▶ EXERCISE INSTRUCTIONS
Copy the records below exactly, starting at the line that contains "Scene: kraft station" and ending at the line that contains "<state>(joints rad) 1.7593"; leave out any pictures.

▶ ENTRIES SHOWN
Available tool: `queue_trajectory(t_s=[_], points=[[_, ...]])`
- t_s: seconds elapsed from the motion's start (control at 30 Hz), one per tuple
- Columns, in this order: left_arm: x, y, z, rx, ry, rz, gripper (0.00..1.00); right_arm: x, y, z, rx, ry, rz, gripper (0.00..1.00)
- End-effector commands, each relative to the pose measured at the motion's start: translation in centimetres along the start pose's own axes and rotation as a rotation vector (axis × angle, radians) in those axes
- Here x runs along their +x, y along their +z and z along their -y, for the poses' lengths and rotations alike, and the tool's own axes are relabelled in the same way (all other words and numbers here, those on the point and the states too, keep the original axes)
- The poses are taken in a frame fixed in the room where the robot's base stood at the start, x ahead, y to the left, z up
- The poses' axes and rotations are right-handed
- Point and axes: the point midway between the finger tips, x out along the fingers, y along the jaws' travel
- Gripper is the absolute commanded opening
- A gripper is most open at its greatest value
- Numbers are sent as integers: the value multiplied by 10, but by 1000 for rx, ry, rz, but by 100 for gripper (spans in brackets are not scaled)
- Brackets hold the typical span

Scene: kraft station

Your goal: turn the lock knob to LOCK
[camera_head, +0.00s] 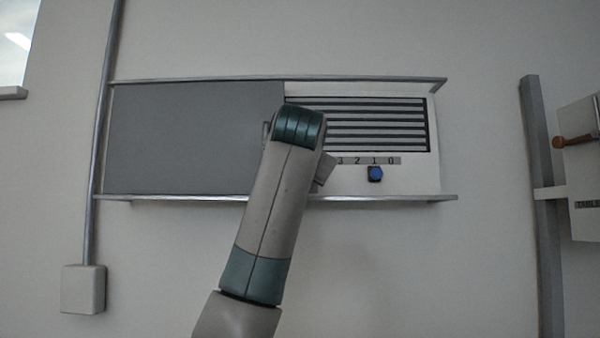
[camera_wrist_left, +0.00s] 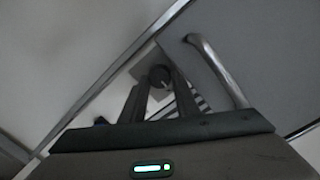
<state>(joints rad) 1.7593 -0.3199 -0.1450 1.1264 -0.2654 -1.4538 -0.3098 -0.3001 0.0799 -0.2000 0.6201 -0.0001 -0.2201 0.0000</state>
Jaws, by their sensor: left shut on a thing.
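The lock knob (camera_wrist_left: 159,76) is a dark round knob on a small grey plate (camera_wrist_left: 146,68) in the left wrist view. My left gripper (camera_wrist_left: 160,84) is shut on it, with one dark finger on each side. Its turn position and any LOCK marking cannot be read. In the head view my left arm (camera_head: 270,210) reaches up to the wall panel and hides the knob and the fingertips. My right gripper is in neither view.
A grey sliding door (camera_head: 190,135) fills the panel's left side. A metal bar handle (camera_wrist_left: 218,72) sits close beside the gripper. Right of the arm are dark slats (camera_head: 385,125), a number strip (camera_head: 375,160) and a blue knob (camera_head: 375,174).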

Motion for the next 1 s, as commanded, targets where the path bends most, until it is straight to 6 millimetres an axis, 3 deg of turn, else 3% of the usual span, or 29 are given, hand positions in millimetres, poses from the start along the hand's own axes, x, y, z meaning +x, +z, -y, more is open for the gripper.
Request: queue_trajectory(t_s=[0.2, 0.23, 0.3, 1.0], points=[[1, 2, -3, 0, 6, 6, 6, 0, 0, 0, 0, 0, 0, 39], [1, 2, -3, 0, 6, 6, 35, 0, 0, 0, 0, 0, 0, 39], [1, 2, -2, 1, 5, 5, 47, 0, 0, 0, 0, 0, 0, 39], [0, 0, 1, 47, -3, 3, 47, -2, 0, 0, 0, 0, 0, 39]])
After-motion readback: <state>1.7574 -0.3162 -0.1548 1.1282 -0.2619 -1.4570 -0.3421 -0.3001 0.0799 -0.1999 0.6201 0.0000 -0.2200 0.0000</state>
---
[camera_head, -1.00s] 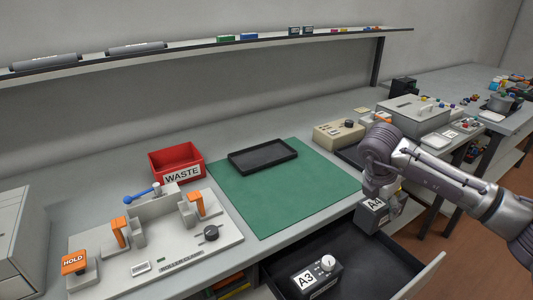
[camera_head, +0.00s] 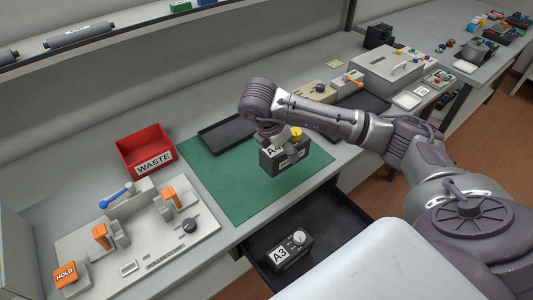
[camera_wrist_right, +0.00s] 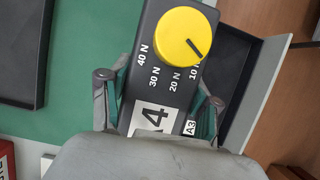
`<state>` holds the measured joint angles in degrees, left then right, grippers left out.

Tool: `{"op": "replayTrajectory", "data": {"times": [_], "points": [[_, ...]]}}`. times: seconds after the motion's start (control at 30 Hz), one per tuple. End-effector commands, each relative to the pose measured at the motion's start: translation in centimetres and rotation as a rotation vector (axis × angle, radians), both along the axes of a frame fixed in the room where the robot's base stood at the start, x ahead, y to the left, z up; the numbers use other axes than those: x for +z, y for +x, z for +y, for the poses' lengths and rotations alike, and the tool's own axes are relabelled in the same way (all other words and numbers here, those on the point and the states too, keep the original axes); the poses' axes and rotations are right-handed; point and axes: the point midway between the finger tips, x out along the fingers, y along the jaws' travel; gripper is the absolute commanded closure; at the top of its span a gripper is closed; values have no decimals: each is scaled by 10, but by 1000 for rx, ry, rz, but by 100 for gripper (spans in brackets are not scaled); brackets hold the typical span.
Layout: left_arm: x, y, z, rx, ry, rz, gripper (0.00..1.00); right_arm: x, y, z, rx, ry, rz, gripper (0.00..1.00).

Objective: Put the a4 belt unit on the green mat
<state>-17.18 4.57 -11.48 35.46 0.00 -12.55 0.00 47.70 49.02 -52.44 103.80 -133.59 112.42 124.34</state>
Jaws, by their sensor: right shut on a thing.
* * *
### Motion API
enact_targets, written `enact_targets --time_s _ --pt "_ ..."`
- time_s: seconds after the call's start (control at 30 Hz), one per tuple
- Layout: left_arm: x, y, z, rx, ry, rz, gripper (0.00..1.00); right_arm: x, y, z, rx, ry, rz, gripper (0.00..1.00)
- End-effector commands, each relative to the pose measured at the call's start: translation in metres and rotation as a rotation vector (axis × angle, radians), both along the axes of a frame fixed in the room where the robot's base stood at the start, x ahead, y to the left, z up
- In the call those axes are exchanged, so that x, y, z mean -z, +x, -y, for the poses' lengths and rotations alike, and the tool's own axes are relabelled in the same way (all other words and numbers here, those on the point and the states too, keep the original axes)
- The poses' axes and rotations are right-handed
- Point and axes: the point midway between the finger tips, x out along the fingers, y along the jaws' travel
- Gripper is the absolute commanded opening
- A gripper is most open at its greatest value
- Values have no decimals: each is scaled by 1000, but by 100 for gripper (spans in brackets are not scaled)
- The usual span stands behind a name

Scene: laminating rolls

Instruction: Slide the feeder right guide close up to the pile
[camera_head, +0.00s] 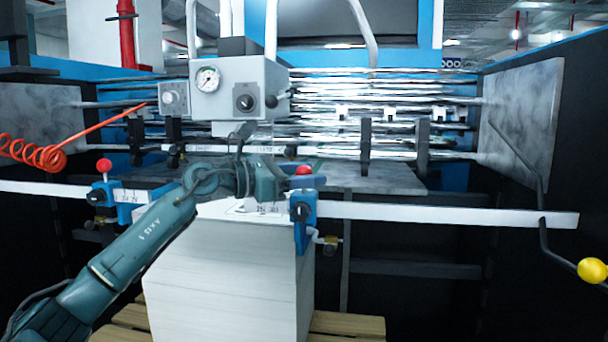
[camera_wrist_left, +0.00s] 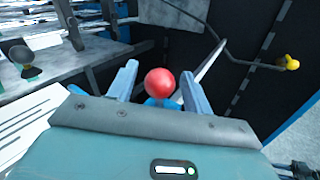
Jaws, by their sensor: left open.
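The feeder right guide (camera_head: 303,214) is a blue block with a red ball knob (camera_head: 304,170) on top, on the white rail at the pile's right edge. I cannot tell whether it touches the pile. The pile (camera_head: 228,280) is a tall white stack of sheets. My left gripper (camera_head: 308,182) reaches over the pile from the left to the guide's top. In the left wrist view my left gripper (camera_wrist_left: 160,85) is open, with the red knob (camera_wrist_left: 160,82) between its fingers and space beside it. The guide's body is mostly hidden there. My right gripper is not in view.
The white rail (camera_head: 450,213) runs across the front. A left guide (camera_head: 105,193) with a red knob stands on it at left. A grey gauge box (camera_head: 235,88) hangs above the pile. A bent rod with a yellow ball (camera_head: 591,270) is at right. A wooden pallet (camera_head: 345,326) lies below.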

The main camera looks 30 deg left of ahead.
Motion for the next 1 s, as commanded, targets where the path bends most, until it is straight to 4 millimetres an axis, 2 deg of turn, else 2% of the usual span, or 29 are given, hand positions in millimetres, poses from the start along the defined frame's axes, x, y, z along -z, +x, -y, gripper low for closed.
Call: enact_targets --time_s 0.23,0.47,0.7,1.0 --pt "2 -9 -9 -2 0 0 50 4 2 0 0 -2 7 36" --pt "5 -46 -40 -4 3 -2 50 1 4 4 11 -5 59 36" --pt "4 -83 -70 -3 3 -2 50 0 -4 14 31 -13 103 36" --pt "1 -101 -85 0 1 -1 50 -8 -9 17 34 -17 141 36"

▶ WORKED SOLUTION
Scene: kraft station

Your goal: turn the lock knob to LOCK
[camera_head, +0.00s] 
[camera_wrist_left, +0.00s] 
<state>(joints rad) 1.7593 -0.3199 -0.1450 1.1264 -0.2654 -1.4538 -0.3098 -0.3001 0.0799 -0.2000 0.6201 -0.0001 -0.2201 0.0000</state>

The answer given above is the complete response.